BankThink

Don’t be scared of the ‘S’ word

Recent news about Consumer Financial Protection Bureau investigations into the sales practices of two large banks may again have a chilling effect across all retail banking.

Even managers who have no reason to suspect that their employees have done anything unethical still fear finding themselves under a microscope.

It's human nature. Drivers who are not speeding tend to get nervous and slow down as they pass a patrol car giving someone else a ticket.

In the heat of the sales practice controversies four years ago, the mere mention of a “sales culture” became forbidden in many banks. Bankers who had no reason to suspect anything untoward had occurred in their businesses practically put a halt to the apparently now-dangerous practice of asking customers for their business.

At a conference a couple of years ago, middle managers from various banks shared that they were having to basically scrub the word “sales” from their training materials and coaching sessions.

That’s not an exaggeration.
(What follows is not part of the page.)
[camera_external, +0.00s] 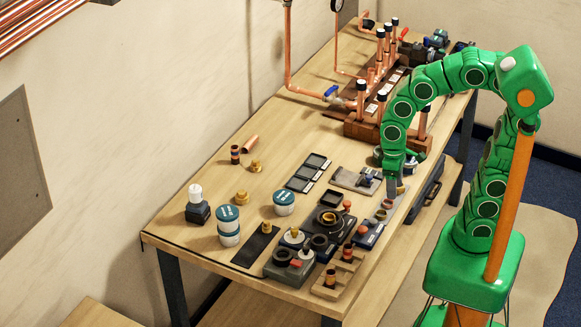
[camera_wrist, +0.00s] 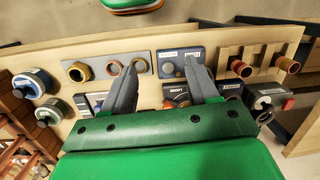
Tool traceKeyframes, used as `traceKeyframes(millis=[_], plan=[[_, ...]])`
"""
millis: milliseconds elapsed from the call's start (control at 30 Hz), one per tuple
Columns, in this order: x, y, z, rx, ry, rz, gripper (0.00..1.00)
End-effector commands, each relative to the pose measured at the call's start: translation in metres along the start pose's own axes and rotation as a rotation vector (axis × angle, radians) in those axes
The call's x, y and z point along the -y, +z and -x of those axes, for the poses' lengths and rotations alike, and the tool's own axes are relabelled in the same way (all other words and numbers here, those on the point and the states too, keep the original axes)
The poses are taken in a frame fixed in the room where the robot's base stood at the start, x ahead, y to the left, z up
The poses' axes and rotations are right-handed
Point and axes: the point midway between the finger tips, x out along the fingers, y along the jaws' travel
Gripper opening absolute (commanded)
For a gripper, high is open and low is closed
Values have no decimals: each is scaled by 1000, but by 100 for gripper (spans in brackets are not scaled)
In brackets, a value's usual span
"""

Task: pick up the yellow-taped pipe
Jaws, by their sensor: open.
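I cannot make out yellow tape on any pipe for certain. A wooden rack (camera_external: 338,270) at the near right of the bench holds two short copper pipe pieces, a nearer one (camera_external: 331,278) and a farther one (camera_external: 348,252), both with dark bands. In the wrist view, two short copper pieces, one (camera_wrist: 240,68) and another (camera_wrist: 287,64), sit in the rack to the right of my fingers. My gripper (camera_external: 395,186) is open and empty above the bench's right edge, apart from the rack. Its spread fingers (camera_wrist: 162,74) also show in the wrist view.
A grey tray with rings (camera_external: 386,205) lies near my gripper. Small dark blocks and boxes (camera_external: 366,235) crowd the bench's near right. The copper manifold (camera_external: 385,85) stands at the back. White tubs with blue lids (camera_external: 228,225) stand left. Bare wood lies left of centre.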

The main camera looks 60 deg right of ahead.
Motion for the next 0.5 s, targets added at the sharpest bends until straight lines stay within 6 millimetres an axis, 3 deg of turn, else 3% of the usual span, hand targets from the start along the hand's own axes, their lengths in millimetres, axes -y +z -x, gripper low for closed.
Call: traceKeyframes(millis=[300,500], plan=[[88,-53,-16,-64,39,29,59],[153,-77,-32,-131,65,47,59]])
Some were specifically instructed to not even say the “S” word during any employee reviews or coaching sessions.

It was akin to a coach not being allowed to reference the scoreboard when talking to his or her team at halftime. Suddenly, employees who were at the epicenter of many organizations’ growth strategies were not allowed to be given instruction or direction on a heretofore key performance metric of their jobs.

I totally understood the pressure these leaders were under and felt sympathy for their plight. They were not allowed to promote sales practices, while still being held accountable for growth results.
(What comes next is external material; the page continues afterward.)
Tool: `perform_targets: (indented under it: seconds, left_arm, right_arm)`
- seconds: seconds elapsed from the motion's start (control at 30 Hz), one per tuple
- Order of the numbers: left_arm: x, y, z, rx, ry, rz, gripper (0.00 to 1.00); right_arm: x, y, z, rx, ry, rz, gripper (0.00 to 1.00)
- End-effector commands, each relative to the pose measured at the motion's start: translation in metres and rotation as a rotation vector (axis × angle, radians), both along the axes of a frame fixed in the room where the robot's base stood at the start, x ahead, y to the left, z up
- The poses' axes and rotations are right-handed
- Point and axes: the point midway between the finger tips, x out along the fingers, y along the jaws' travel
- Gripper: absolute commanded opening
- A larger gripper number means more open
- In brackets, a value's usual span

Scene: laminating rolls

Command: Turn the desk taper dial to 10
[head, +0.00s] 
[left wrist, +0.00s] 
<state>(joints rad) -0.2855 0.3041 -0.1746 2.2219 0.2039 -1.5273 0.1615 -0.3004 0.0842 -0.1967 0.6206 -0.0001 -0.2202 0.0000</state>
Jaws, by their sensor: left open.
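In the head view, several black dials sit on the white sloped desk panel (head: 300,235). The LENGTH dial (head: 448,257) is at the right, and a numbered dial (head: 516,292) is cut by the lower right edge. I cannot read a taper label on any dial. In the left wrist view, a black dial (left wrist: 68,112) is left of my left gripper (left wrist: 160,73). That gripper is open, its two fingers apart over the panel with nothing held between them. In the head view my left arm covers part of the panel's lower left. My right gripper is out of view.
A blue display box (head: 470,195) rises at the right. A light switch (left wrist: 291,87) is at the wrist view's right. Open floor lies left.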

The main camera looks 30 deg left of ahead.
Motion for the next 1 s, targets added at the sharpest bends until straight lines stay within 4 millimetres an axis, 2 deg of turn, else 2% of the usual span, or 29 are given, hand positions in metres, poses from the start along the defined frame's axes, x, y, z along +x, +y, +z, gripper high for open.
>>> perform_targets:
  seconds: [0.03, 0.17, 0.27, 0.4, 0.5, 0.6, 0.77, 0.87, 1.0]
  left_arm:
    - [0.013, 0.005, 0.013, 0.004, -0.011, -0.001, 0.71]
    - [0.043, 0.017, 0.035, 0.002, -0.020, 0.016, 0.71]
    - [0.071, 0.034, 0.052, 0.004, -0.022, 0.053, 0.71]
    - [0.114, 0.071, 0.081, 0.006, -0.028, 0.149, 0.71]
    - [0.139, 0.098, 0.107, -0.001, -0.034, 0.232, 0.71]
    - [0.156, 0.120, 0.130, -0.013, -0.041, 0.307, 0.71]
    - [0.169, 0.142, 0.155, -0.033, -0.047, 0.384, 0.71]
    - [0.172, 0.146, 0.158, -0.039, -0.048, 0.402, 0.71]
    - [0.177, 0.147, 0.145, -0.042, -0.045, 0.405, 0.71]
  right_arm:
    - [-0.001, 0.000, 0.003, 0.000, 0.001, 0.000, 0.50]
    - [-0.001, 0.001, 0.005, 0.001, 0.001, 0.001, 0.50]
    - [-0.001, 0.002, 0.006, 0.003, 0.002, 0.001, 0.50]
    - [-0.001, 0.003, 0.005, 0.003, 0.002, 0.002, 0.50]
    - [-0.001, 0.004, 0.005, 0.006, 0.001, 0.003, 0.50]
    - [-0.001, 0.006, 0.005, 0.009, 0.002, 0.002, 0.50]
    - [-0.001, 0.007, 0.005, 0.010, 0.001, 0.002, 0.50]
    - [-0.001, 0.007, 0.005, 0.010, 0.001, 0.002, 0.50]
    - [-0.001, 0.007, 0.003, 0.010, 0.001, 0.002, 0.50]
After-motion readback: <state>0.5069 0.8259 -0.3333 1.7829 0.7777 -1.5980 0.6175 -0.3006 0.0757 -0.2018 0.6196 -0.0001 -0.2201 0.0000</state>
It was around that time that I added a new soapbox topic to presentations. I simply suggested to bank leaders and front-line employees that “Sales = Oxygen.” It’s that simple.

If your supply of oxygen is cut off, things can turn ugly for you rather quickly. You may not feel it immediately. Most can hold their breath for at least a little while without discomfort or damage.

But before long, various vital signs become strained. If oxygen continues to be restricted or cut off for too long, you do not survive.

I then drew that analogy to our businesses. If a company takes its eyes off growing its business (sometimes called “sales”), it may not experience discomfort or damage immediately. There’s a certain amount of inertia in most business operations.

However, if even the discussion of sales continues to be forbidden, vital signs become strained. And yes, if oxygen (sales) is restricted for too long, you do not survive.

That may sound a bit dramatic to some. Banks that have been profitable over the long haul can survive a temporary pause on focusing on growth, right?

Sure, it’s possible. It’s as possible, however, some employees’ careers will not. Well-run companies with clear, honest and practical growth strategies tend to attract and retain quality talent.

I’ve long preached that we do most of our customer-facing employees a disservice when we don’t talk to them often and honestly about their roles in growing our businesses.

It can be argued that for most in banking, success or failure in their careers will be closely tied to their abilities to attract and give reasons for other human beings to choose them and their bank.

In fact, as the use of self-service technology expands, a banker’s ability to connect with and build relationships with customers only increases in importance. It can be argued that an organization’s sales numbers are in fact the most important “survey” of customer satisfaction.

With that, individuals who are skilled at leading and coaching teams of people in growing their businesses become more valuable still.

Over time, technology levels the playing field more than it tilts it. While many institutions will point to the latest wrinkle to their mobile banking products, most consumers do not easily differentiate one bank’s from another’s.

Technology is good and getting better. It’s also practically ubiquitous. It will not, alone, separate banks from the pack.

Team members’ abilities to address customer needs, resolve problems, offer solutions and, yes, earn and ask for business will remain the key differentiator of many banks.

Unethical behavior and deceptive practices have never been accepted as part of doing business in banking. Anyone involved in the industry for any amount of time knows that instances of this behavior are far more the exception than the norm.

If anything, they are the antithesis of healthy sales cultures built on earning the right and asking for the opportunity of serving customers.

Remain resolved to compete by the rules, but don’t allow others' possible lapses to undermine your sales team contribution to growth.